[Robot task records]

┌──

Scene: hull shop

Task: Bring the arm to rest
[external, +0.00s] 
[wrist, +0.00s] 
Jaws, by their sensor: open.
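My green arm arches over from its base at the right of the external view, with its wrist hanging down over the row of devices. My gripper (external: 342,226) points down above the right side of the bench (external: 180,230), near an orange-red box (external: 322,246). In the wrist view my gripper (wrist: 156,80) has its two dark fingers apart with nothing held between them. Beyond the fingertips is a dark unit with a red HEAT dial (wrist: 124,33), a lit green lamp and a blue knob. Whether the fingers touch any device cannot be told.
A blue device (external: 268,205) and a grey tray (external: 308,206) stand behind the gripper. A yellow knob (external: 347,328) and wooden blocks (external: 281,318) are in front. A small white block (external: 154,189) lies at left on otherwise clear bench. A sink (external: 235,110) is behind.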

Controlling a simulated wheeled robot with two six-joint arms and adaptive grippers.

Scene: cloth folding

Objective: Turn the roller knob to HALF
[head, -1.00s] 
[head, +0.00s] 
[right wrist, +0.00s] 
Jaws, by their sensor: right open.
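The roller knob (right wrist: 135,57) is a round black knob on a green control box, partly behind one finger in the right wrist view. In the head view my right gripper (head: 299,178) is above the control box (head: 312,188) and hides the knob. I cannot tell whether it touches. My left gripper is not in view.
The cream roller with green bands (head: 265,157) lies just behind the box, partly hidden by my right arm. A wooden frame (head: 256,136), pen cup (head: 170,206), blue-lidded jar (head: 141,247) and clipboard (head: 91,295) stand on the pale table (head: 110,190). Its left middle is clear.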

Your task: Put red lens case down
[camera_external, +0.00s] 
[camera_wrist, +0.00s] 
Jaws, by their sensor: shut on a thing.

└──

Given request: What is the number of lines in the data that hold the string "Scene"? Answer with the number only.

Written solution: 2